And so I picked up my bags and started trekking along the side of the motorway, keeping my thumb out on the off chance that someone might pull over and pick me up. I’d been walking for 50 minutes when a car pulled over just in front of me and the driver beckoned for me to get it. He was a guy of about my age, called Mandus, and he told me he was going about 50km to a place called Panevezys. It’d do for now. He dropped me off 35 minutes later at 6:10pm and I carried on walking in the same direction along the same motorway. It was never-ending. Every time a lorry went past, the speed of it combined with the wind and almost blew me off my feet and into the path of the traffic. I walked for another hour, saying to myself loudly over and over again, “I won’t stop until I get to Riga. I won’t stop until I get to Riga.”

Cori had given me a little bag containing a few slices of bread and cheese, some peanuts, and some biscuits. I opened the bag to find that the snow had got in and ruined everything. There were strange peanut-smelling juices everywhere and it was all just sopping wet and ruined. Fantastic!

At 7:10pm a car pulled up behind me and I turned around hopefully. This was going to be my lift to Riga; I could feel it. Wrong again.

It was the Lithuanian police. One of them asked me something, and I asked if he spoke English. He did, and he asked to see my passport, as well as asking where I was heading. After checking my passport, the one in the passenger seat got out of the car and I assumed I was in some sort of trouble. I wasn’t. This guy turned out to be the friendliest policeman I’d ever come across. He asked me if I had anything reflective, maybe a jacket or something. I told him that I didn’t, and so he opened up the boot and found the kind of reflective thing that people put on their bikes. He told me that I was taking a big risk walking in the dark, and that in this snow it would be hard for a car to see me and I could easily be run over. He took some string and tied the reflective material to my bag, then wished me good luck.

“Wait!” I shouted. “Are you driving that way?”

“Yes.”

“Take me with you!”

“OK, we’ll take you a bit further but then we’ll have to turn around.”

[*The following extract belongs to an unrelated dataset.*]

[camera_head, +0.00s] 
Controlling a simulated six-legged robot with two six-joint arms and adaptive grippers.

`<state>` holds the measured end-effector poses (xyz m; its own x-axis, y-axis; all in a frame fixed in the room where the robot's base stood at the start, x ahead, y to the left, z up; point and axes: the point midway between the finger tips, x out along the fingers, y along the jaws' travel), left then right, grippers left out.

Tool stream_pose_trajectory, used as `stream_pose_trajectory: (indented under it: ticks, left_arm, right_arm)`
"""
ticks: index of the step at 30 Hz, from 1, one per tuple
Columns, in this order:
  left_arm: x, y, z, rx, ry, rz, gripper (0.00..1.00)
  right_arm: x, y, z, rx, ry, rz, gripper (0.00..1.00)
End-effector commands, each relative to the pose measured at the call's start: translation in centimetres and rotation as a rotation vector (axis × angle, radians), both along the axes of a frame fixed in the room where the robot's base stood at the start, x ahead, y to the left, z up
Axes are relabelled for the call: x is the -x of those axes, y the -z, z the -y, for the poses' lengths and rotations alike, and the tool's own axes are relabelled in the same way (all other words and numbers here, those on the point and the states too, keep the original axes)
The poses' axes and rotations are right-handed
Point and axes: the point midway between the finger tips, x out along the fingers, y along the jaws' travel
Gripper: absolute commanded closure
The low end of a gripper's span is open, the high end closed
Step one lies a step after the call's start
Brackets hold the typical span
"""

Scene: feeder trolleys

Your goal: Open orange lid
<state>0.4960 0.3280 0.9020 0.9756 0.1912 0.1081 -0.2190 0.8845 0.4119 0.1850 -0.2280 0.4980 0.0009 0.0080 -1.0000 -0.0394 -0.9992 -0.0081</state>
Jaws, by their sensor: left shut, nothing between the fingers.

And so I got in the car and we drove for about 10 minutes at speed. As he put me out, he told me there was a petrol station a bit further up and that maybe I’d be able to find someone there to take me to Riga, as it was a main refuelling point for drivers heading that way. I carried on through the blizzard. When I call it a motorway, by the way, it’s not a motorway in the way that we have at home. It’s a one-lane each way road running through the forest, with no pavement for walking, and no lights.

I finally got to the garage at 7:40pm. It was a tiny little place and didn’t look like it got many customers. A sign told me I was 145km from Riga. I reckoned that if I carried on walking I’d be there in about 30 hours.

I stood in front of the building and waited for some cars to come for petrol. The first few that came in were either not going my way or had no space for me. Then a guy pulled up in a white transit van. As he walked towards the building, I asked him where he was going.

“Near to Riga,” he said.

“Perfect. Please can I come with you? I’m freezing and really need to get there,” I pleaded.

“Um, I don’t think so,” he said. I could tell that he didn’t really speak English and just had the basics. I checked his plates and found he was from Poland.

“Come on. Please!” I asked again.

He told me to wait, and then he went off to the toilet and then into the shop to buy cigarettes. When he came out I asked him again. He really looked like he didn’t want to take me, so I decided I had to play my trump card; out came the bottle of brandy.

“This is for you if you take me to Riga,” I held it out to him.

He smiled. “OK”.

He was about 55 years old, and looked very much like a man who drowned his sorrows in a drink.

We weren’t able to speak much as his English was apalling and surprisingly I don’t speak Polish, but I managed to find out that his name was Kristof and that he drove all over Europe, even in England and Wales, delivering some kind of material to energy companies. He even sometimes delivered Polish contract workers to the plants in England. Was he a people smuggler? I hoped so! How he managed to drive through England and Wales without speaking English was beyond me, but manage it he did, and he told me that he was often in Port Talbot in Wales. I also managed to understand that he wasn’t actually going to Riga but was driving fairly close and would drop me off somewhere nearby. Around two hours later at 9:50pm he dropped me off.

Nowhere near Riga.

I was in the middle of a forest. An unlit forest. I couldn’t really complain, though, he’d brought me a long way and at least I was in the right country now.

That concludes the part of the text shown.